(A run of records)

---------------

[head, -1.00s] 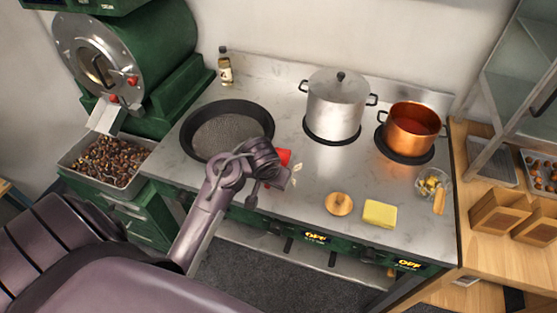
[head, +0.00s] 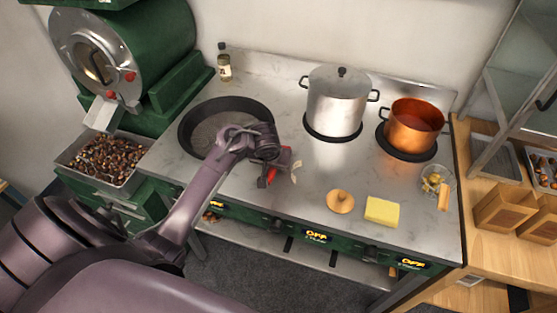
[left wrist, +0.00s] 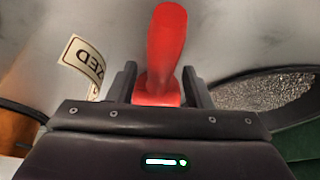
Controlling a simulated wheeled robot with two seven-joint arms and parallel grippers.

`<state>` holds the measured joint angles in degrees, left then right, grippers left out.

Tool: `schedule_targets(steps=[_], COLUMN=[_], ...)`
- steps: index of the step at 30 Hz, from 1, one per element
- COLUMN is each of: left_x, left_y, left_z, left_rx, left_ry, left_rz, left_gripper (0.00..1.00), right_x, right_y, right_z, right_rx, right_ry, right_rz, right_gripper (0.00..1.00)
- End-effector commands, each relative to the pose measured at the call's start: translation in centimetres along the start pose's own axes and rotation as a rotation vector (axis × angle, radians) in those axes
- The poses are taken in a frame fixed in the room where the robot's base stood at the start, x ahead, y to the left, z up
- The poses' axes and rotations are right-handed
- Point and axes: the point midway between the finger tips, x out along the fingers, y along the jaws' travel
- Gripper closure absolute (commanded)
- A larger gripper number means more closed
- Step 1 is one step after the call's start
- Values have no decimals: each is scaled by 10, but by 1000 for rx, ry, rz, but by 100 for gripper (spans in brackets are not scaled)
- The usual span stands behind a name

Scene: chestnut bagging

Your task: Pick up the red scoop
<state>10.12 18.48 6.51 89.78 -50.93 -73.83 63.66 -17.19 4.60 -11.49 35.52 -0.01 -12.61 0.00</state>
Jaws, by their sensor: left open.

---------------

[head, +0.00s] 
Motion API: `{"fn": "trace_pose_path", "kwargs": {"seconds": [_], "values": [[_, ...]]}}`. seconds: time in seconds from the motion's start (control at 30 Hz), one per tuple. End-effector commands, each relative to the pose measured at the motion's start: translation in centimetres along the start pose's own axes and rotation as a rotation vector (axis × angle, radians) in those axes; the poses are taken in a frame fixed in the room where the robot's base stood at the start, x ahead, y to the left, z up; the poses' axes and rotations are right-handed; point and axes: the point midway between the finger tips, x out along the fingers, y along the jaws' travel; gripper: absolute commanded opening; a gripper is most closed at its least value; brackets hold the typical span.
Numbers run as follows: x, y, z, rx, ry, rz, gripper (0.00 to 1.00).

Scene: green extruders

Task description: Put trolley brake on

---------------

• _What the task asks_
Write out exactly the lines running from the line containing "- steps: index" to the line containing "Jaws, by their sensor: left open.", with both of those lines included.

• _Solved problem_
- steps: index of the step at 30 Hz, from 1, one per element
- COLUMN is each of: left_x, left_y, left_z, left_rx, left_ry, left_rz, left_gripper (0.00..1.00), right_x, right_y, right_z, right_rx, right_ry, right_rz, right_gripper (0.00..1.00)
- End-effector commands, each relative to the pose measured at the call's start: translation in centimetres along the start pose's own axes and rotation as a rotation vector (axis × angle, radians) in those axes
- The poses are taken in a frame fixed in the room where the robot's base stood at the start, x ahead, y to the left, z up
- The poses' axes and rotations are right-handed
- Point and axes: the point midway between the finger tips, x out along the fingers, y along the jaws' travel
- Gripper closure absolute (commanded)
- A larger gripper number means more closed
- Step 1 is one step after the call's start
- Values have no decimals: each is scaled by 10, but by 1000 for rx, ry, rz, but by 100 for gripper (spans in brackets are not scaled)
- The usual span stands behind a name

Scene: chestnut bagging

Your task: Pick up the red scoop
<state>10.12 18.48 6.51 89.78 -50.93 -73.83 63.66 -17.19 4.60 -11.49 35.52 -0.01 -12.61 0.00</state>
Jaws, by their sensor: left open.

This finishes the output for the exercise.